Direktur Eksekutif Lembaga Kajian Studi Masyarakat dan Negara (LAKSAMANA), Samuel F. Silaen
Direktur Eksekutif Lembaga Kajian Studi Masyarakat dan Negara (LAKSAMANA), Samuel F. Silaen.
BENTENGSUMBAR.COM
- Selama ini apa yang diucapkan pemerintah hanya manis dibibir saja, diatas kertas semuanya bagus dan sempurna, secara perencanaan jago, itulah sebutan dan julukan yang cocok buat pemerintah dan kawan- kawan yang sekarang sedang berkuasa. Lewat subsidi APBN untuk rakyat begitu banyak jenisnya, sangking banyaknya, sampai tidak terhitung banyaknya.

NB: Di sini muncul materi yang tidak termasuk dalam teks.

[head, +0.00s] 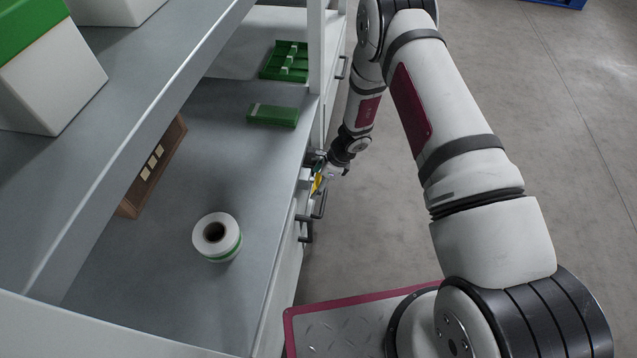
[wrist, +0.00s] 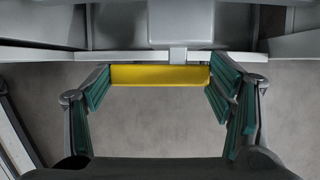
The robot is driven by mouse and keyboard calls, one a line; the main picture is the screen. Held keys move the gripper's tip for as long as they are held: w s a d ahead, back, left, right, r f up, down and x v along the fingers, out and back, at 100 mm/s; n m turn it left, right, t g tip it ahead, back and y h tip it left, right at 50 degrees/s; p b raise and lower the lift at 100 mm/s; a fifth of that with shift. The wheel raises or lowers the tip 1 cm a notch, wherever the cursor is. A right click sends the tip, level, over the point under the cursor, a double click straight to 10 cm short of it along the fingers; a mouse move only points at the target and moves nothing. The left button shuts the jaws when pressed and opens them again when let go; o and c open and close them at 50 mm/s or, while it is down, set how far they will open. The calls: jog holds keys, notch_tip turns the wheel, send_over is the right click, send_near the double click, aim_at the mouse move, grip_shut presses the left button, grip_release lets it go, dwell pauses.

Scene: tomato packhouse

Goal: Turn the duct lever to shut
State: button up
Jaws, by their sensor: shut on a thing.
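The duct lever shows in the wrist view as a yellow bar (wrist: 160,76) lying level across the picture, just below a grey bench edge. My gripper (wrist: 160,82) has its green-padded fingers at the two ends of the bar, shut on it. In the head view my gripper (head: 322,172) is at the front edge of the bench, and a small patch of yellow (head: 317,184) shows beside it. The lever's pivot and any markings are hidden or too small to read.
A white and green tape roll (head: 214,236), a green box (head: 272,115) and a green tray (head: 286,61) are on the grey bench (head: 180,185). Dark drawer handles (head: 304,230) stick out near my gripper. A shelf overhangs the left.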

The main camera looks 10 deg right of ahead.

"Berbagai macam jenis mata anggaran subsidi negara disematkan kepada rakyat Indonesia dari Merauke sampai ke Sabang, anggaran negara tersebut bukan sedikit jumlahnya, bila dijumlahkan. Perlu diketahui bersama bahwa semua jenis-jenis subsidi itu begitu rapi tersusun dengan harapan bisa membuat rakyat Indonesia tersenyum, nyata tidak demikian, "ungkap pengamat politik Direktur Eksekutif Lembaga Kajian Studi Masyarakat dan Negara (LAKSAMANA), Samuel F. Silaen kepada wartawan di Jakarta (12/10).

"Apalah artinya semua bentuk subsidi yang dianggarkan itu? Kalau toh akhirnya bahan pokok rakyat Indonesia di impor? Ya secara tidak langsung itu memperkaya negara asal impor tersebut. Apa yang membuat Indonesia menjadi negara net importir pangan misalnya beras, yang dizaman presiden Soeharto Indonesia bisa swasembada pangan tersebut bahkan bisa surplus, "jelas alumni Lemhanas Pemuda 2009 itu.

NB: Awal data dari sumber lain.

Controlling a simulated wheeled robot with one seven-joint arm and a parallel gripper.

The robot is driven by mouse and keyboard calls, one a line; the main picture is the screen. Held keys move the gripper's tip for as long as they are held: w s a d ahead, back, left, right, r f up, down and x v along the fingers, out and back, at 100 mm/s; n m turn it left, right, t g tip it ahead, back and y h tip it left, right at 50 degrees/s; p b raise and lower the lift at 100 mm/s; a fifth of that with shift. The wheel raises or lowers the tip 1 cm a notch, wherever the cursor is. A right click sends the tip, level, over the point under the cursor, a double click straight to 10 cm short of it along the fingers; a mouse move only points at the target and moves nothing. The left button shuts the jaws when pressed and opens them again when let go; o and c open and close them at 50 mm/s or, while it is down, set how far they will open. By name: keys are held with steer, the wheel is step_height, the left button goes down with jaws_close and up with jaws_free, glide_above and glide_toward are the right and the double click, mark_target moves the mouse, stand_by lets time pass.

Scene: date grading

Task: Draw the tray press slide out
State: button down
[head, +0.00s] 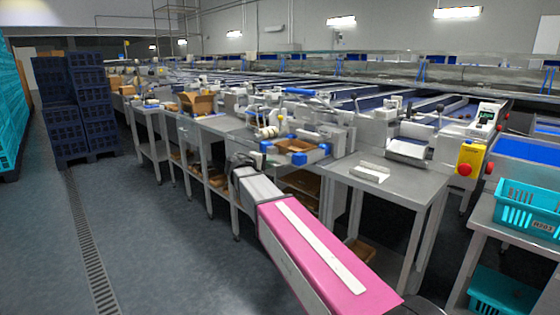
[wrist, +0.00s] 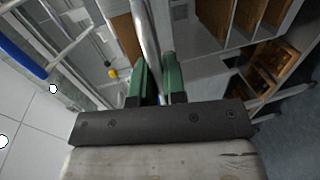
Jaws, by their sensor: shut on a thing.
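The tray press stands on the near edge of the steel bench in the head view. Its slide (head: 283,157) has blue corner blocks (head: 298,159) and carries a brown tray (head: 297,146). My gripper (wrist: 157,78) has two green fingers, shut around a pale metal bar (wrist: 148,35) in the wrist view. The bar looks like the slide's handle, but its ends are hidden. In the head view, my dark gripper (head: 242,160) is at the front left of the press, beside the slide; its fingertips are not clear there.
Farther right are a yellow box with a red button (head: 467,161) and teal crates (head: 528,205). Shelves with brown trays (wrist: 270,70) lie under the bench. The floor (head: 150,235) at left is clear.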

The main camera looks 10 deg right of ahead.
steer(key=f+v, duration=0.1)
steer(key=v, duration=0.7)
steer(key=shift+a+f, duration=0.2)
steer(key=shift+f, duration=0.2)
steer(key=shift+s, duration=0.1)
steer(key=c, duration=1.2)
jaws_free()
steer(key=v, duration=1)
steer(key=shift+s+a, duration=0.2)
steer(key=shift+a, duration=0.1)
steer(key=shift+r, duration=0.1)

Kini anggaran subsidi yang digelontorkan untuk dunia pertanian di ibaratkan seperti menggarami lautan. Hal itu dilakukan secara terus- menerus setiap tahunnya.

"Bahkan cukup signifikan meningkat jumlah anggaran subsidi itu, yang jadi pertanyaan apa dampak dari subsidi tersebut, "tanya Silaen.

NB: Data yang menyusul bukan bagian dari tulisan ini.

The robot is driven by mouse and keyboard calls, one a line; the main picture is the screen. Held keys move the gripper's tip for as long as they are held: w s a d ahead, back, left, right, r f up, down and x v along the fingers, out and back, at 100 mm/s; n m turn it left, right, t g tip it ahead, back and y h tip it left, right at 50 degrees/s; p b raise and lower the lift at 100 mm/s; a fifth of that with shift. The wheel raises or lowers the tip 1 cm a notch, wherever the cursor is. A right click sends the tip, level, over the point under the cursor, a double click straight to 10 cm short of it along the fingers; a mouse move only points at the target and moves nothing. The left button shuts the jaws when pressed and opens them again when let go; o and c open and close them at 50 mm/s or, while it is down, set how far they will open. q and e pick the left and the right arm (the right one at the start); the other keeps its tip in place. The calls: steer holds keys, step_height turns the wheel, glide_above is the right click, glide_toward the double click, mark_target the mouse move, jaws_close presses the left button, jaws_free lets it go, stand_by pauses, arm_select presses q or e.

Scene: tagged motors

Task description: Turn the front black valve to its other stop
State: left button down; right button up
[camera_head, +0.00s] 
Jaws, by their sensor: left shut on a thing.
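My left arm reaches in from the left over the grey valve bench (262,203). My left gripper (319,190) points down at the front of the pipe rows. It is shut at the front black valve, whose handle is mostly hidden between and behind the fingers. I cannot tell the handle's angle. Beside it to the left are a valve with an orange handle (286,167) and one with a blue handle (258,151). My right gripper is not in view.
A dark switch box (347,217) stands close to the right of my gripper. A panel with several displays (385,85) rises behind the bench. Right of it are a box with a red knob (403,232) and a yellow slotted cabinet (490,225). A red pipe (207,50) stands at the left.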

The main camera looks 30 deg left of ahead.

"Kalau toh semua anggaran yang dialokasikan untuk subsidi 'bahasa'nya untuk rakyat dan seterusnya, realitasnya tidak membuahkan hasil atau setidaknya dapat mengurangi jumlah ketergantungan terhadap impor bahan pangan pokok yakni beras. Salahnya siapa dan dimana, "sindir Silaen.

"Selanjutnya apakah subsidi yang digelontorkan pemerintah itu tidak berdampak positif terhadap peningkatan pendapatan dan hasil pertanian rakyat? Sehingga terkesan dana subsidi itu hanya bagian dari bancakan yang harus ada dimata anggaran tapi minim target pencapaiannya, "tebak mantan tenaga ahli fraksi DPR RI 2004- 2009 itu.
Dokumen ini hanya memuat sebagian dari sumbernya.